Video summarization is particularly useful when dealing with a video collection containing lots of repeated or redundant information spread out over many points in time [6]. In such cases, it becomes a challenge to analyze the entire video and efficiently extract useful information. Video summary techniques can help identify the most important frames in the video that are likely to contain unique and relevant information. By summarizing the video, one can achieve a condensed version that retains the most relevant information while reducing the overall size of the video collection [6]. This allows us to efficiently analyze large video datasets and highlight the most important information, improving the overall effectiveness of video analysis tasks [10, 16].

Fig. 1.
figure 1

Example of the summary generated by the HieTaSumm method compared with the groundtruth. In this case, the HieTaSumm method returns 13 keyframes in contrast to two annotators, the first one (User 1) selects 11 keyframes while the second (User 4) selects 9 keyframes for video v21 of the OpenVideo dataset.

Figure 1 shows that creating a single summary for a video that accurately reflects every user’s perception and preferences can be a challenging task. Since groundtruth data is generated by humans, the interpretation of each user of what is essential and relevant may vary. To generate the groundtruth for the video summarization task, annotators must watch the entire video and identify the most crucial moments. However, what one annotator perceives as essential may differ from another, leading to a subjective groundtruth. Hence, the subjectivity of groundtruth generated for each user is a critical aspect to consider in a machine learning method [2, 16].

Regardless of the difficulties related to the subjectivity of groundtruth generated by several users, many unsupervised methods have been proposed over the years.
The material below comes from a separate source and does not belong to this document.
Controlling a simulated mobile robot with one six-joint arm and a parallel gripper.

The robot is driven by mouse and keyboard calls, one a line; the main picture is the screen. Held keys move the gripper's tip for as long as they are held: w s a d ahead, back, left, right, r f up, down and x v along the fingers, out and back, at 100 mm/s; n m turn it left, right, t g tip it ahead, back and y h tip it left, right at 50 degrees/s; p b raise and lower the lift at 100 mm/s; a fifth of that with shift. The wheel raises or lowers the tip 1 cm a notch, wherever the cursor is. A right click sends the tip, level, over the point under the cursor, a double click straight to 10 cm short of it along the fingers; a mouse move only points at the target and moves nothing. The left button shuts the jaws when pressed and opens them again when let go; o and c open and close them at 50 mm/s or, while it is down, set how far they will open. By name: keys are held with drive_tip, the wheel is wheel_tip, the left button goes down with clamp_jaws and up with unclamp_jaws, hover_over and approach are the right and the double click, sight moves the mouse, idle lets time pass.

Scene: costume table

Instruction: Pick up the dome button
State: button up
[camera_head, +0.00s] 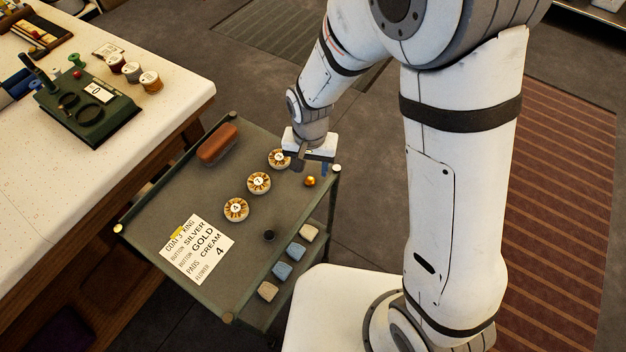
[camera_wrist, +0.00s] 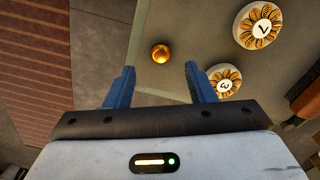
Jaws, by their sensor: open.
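The dome button (camera_head: 310,181) is a small shiny gold ball-like piece on the right part of the dark tray top, near its right edge. In the wrist view the gold dome button (camera_wrist: 160,54) lies beyond the fingertips, roughly centred between them. My gripper (camera_head: 312,168) is just above and beside it in the head view. In the wrist view my gripper (camera_wrist: 159,69) has its two blue fingers wide apart with nothing between them.
Round flower-patterned discs, one close to my gripper (camera_head: 236,209), stand in a row on the cart top (camera_head: 185,198). A white table (camera_head: 180,100) adjoins on the left.

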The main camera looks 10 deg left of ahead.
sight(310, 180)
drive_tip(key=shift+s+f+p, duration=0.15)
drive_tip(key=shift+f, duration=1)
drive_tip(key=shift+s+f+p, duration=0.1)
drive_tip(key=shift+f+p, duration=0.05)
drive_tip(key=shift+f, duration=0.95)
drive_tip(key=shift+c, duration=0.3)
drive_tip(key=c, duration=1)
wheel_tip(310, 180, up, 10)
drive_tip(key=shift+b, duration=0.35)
In [11], the authors presented a platform for customizing video summaries. Using clustering techniques, they proposed a method named VISTO, which analyzed low-level features to determine the similarity between frames. Keyframe selection is done by selecting the center of each cluster then a post-processing step is responsible for analyzing and removing possible frame redundancies. In [9], the authors presented a clustering-based strategy to solve the video summarization task named VSUMM. First, a sampling process is made to reduce the number of frames under analysis. Then, frames represented by color histograms were grouped into similar sets by a k-means algorithm. VSUMM results tended to group dispersed frames in time that may have a considerable temporal separation. In [17], the authors presented a graph-based approach for video summarization named HSUMM. The proposed approach was hierarchical and comprised keyframe extraction, scene segmentation, and video summarization stages. During the keyframe extraction stage, their method selected representative frames based on image quality and diversity. In the scene segmentation stage, the video was divided into different scenes based on the visual similarity between frames. Finally, keyframes were combined to generate a video summary. The proposed approach employed a hierarchical graph-based clustering that was capable of generating effective video summaries. In [15], the authors presented an unsupervised approach for summarizing a collection of videos. They developed a diversity-aware optimization method for multi-video summarization by exploring the videos’ complementarity.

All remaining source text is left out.